Drops, Bubbles and Interfacial Fluid Mechanics

When a drop impacts a micropost array at a sufficiently high velocity that is often quantified using the dimensionless Weber number, it penetrates the structure and wets the surface by displacing the air, rather than forming a completely bouncing Fakir drop. Understanding the drop-surface contact dynamics is key to designing surfaces with tailored wetting characteristics. For example, a small solid-liquid contact area is desirable for reducing drag and ice adhesion whereas a large solid-liquid contact area is beneficial for spray cooling. In this work, we demonstrate the ability to precisely control the shape and size of the contact area that a droplet makes when impacting a well-designed micropost array.

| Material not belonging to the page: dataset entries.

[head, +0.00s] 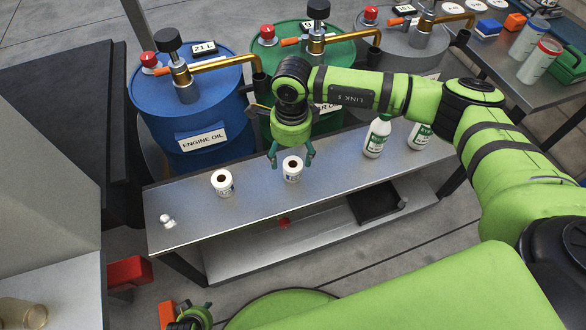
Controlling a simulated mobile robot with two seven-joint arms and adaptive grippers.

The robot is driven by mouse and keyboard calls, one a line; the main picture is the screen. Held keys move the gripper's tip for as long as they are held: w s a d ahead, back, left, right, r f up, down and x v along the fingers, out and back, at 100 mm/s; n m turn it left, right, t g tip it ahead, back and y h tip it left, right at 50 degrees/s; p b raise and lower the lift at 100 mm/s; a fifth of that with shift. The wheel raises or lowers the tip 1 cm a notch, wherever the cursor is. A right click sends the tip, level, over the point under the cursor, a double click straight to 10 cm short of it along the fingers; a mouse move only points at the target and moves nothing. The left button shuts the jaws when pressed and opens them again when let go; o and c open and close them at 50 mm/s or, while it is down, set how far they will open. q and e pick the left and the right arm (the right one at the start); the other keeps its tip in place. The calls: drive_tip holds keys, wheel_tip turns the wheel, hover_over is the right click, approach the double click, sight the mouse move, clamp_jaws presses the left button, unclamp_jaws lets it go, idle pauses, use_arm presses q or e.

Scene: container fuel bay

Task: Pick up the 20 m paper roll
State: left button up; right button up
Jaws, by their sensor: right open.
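Two white paper rolls stand upright on the grey metal bench (340,165). One paper roll (222,188) is left of the middle, and the other paper roll (292,174) is to its right. Their labels are too small to read, so I cannot tell which is the 20 m one. My right gripper (291,158) points down over the right-hand roll, open, with one finger on each side of it. I cannot tell whether the fingers touch it. My left gripper (192,318) is low at the bottom edge, partly cut off, and its fingers are unclear.
Blue (195,110), green (335,95) and grey (405,50) drums with pumps stand behind the bench. White bottles (376,138) stand right of the rolls. A small white object (167,221) lies at the bench's left end. A black tray (375,205) is on the lower shelf.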

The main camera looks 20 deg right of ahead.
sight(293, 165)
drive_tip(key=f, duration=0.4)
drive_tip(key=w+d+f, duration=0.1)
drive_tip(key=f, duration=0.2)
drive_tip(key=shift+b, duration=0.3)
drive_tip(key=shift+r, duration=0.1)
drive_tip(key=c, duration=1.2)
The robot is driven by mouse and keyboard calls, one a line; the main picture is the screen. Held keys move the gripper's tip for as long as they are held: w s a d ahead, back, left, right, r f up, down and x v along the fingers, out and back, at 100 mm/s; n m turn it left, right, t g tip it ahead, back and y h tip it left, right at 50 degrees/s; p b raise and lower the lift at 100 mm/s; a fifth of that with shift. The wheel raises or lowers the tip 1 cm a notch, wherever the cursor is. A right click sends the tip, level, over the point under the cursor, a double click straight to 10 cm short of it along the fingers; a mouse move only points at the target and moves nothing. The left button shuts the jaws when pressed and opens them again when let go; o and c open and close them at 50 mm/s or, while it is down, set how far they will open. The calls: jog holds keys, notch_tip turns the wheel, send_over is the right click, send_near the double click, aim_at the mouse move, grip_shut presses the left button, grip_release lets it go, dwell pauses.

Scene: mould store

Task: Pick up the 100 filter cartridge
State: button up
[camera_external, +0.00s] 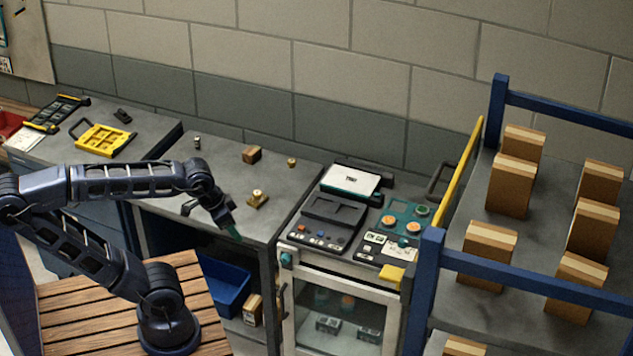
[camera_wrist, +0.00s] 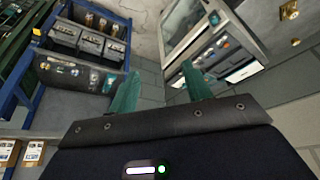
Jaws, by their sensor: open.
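I cannot tell for sure which thing is the 100 filter cartridge; no readable "100" shows. Small candidates stand on the grey bench (camera_external: 215,165): a dark small cylinder (camera_external: 197,143), a brown block (camera_external: 251,154), a small brass piece (camera_external: 291,162) and a brass fitting on a flat base (camera_external: 258,198). My gripper (camera_external: 233,230) is above the bench's front part, left of and nearer than the brass fitting. In the wrist view my gripper (camera_wrist: 160,88) shows two teal fingers apart with nothing between them. A brass piece (camera_wrist: 289,10) shows there at the upper right.
A machine with a control panel (camera_external: 345,235) stands right of the bench. A blue-framed shelf (camera_external: 432,270) with several cardboard boxes is at the right. A yellow tray (camera_external: 103,139) lies on the left bench. A blue bin (camera_external: 226,287) sits below.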

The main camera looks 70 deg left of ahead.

Our preliminary results reveal that the contact area can take on various shapes, including square, rectangle, hexagon, octagon, and dodecagon, depending on the micropost diameter, height, and arrangement. Furthermore, our experiments show that the density of the microposts plays a pivotal role in influencing the resulting post-impact wetting pattern. Importantly, we used the fundamentals of wetting science and local contact line dynamics to develop an analytical model that accurately captures the solid-liquid contact shape, area, and 2D pattern. These findings provide valuable insights into controlling liquid deposition and patterning at the microscale, with potential applications in microfluidics, lab-on-a-chip, inkjet printing, and thermal management.